Ser Papa implica ter um perfil impossível de conciliar com dogmatismos tradicionalistas ou progressistas. Os
progressistas parecem querer fazer do catolicismo o que os evangélicos
já são e os conservadores parecem ignorar o facto que o mundo segue
aqueles que o mudam. A realidade apresenta diferentes perspectivas
de avaliação. É impossível conseguir um papa à medida dos diferentes
interesses de pessoas e grupos que exigem dele ser o seu peixe sem
espinhas. Uma instituição exerce poder, por natureza, sendo como tal
injusta na perspectiva individual; o mesmo se dá com o indivíduo ao
exigir uma instituição à sua medida, quando a instituição terá de ser
tecto para todos com as suas diferenças (o mesmo dilema se encontra
entre a lei constitucional e a lei forense). Como é impossível ter um
Papa à medida de todos mas, possivelmente, à medida do todo, há na
Igreja as diferentes igrejas e responsáveis inseridos em diferentes
situações éticas, étnicas e políticas; mas todos numa atitude de
obediência a Jesus e de abertura ao Espírito Santo. Ser Papa (servo
dos servos) significa seguir a cabeça da Igreja que é Jesus e estar
atento ao Espírito Santo que se expressa em todo o lugar dentro e fora
da Igreja. Onde dois ou três estiverem reunidos em meu nome lá estarei
eu no meio deles (Mt 18,20). Neste grande corpo somos todos irmãos
embora com diferentes carismas e missões, a serem respeitados. O
magistério do Papa tem um caracter constitucional (constituição viva)
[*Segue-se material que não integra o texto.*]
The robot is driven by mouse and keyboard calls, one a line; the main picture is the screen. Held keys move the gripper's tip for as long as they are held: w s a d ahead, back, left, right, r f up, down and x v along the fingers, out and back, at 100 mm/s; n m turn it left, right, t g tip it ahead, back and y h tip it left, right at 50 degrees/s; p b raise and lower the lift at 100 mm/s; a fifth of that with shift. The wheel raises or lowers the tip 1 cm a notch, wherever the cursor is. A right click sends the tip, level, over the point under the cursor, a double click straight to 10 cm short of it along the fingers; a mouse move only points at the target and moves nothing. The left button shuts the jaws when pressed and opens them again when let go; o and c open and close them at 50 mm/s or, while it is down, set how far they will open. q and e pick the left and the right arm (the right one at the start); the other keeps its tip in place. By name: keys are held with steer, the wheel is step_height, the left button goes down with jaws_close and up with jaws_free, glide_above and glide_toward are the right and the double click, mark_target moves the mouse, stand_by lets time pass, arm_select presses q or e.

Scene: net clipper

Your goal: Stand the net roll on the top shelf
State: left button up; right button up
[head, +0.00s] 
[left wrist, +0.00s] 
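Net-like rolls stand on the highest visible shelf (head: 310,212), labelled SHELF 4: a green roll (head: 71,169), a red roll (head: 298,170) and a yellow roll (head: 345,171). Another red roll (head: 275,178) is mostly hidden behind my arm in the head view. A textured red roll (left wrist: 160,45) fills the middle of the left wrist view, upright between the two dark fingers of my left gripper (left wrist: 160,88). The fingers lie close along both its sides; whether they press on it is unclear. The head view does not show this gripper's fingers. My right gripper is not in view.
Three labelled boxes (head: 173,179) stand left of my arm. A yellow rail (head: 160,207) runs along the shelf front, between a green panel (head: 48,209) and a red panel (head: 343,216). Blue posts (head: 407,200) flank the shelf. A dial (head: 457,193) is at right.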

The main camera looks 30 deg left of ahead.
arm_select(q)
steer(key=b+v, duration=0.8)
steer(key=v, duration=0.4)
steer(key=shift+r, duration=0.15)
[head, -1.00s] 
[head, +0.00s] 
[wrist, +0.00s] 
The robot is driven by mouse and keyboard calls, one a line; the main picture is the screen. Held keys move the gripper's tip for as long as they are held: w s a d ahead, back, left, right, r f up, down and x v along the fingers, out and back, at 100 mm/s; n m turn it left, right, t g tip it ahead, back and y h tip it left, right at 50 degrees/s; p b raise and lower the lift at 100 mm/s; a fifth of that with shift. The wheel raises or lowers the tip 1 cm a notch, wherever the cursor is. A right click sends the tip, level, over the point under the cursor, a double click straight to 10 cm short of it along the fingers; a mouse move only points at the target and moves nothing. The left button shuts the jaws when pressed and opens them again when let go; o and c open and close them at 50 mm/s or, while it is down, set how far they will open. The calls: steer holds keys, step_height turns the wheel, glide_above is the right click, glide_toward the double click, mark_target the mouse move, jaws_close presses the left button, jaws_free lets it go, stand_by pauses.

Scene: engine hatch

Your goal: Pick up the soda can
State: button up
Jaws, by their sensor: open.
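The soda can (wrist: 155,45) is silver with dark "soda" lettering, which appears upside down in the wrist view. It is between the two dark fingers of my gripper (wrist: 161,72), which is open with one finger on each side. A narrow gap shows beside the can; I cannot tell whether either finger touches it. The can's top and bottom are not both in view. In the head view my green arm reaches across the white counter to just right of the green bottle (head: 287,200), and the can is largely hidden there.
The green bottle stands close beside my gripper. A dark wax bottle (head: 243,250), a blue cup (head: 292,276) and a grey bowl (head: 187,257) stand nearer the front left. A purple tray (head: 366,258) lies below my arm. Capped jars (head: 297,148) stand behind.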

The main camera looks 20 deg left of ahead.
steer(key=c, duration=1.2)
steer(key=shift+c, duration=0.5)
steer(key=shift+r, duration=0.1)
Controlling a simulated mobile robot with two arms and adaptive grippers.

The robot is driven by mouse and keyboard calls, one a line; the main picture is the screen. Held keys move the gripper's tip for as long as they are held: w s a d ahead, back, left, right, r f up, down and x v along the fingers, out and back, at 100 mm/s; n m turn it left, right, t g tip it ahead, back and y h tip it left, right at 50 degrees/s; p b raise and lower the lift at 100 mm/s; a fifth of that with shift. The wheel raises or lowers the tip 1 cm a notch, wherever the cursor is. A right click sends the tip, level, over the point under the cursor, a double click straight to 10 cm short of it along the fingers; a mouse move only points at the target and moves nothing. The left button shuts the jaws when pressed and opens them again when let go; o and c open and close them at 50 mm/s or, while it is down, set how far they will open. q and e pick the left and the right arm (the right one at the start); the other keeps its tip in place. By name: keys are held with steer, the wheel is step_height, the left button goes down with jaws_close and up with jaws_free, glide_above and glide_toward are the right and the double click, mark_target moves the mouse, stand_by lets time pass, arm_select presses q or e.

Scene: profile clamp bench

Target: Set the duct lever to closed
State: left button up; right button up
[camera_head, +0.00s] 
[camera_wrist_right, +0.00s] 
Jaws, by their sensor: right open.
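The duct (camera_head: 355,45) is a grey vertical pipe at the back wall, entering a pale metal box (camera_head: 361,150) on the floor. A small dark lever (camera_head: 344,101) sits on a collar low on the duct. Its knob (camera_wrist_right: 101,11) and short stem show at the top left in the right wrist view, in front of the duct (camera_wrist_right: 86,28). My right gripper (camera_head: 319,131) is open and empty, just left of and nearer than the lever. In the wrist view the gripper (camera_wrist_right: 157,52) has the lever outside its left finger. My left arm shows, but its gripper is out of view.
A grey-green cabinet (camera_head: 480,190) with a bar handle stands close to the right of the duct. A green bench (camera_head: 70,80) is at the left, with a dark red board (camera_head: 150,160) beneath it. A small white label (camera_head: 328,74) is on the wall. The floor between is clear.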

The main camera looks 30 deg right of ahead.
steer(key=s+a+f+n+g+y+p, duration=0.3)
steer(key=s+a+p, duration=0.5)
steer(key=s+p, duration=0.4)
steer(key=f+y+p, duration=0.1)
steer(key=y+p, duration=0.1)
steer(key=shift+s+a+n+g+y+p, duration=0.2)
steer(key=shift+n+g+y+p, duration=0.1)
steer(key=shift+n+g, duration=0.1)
mas tem de ser interpretado pelas comunidades locais num ambiente de
tolerância recíproca superadora da arrogância dogmática do criticador e
do criticado, à luz do E. Santo. Observa-se também na eclésia, entre
membros e instituição, um discurso, por vezes, mais orientado para a
divergência do que para a convergência. Este é um estilo machista
baseado na concorrência que, em vez de tentar unir as pessoas, propaga
um jogo não criativo de uns contra os outros, como se o Mestre não
estivesse no meio deles. A igreja é de todos os pecadores, sejam eles
tradicionalistas ou conservadores, papas, teólogos, doutores, pastores
ou rebanho. O Espírito sopra em toda a seara.
A Igreja precisa de rejuvenescimento
Bento XVI, o teólogo na cadeira de Pedro, merece todo o respeito pelo passo corajoso da sua renúncia. Esta não foi uma decisão instantânea até pelo facto de, contra o habitual, não terem sido programadas viagens papais para o ano de 2013.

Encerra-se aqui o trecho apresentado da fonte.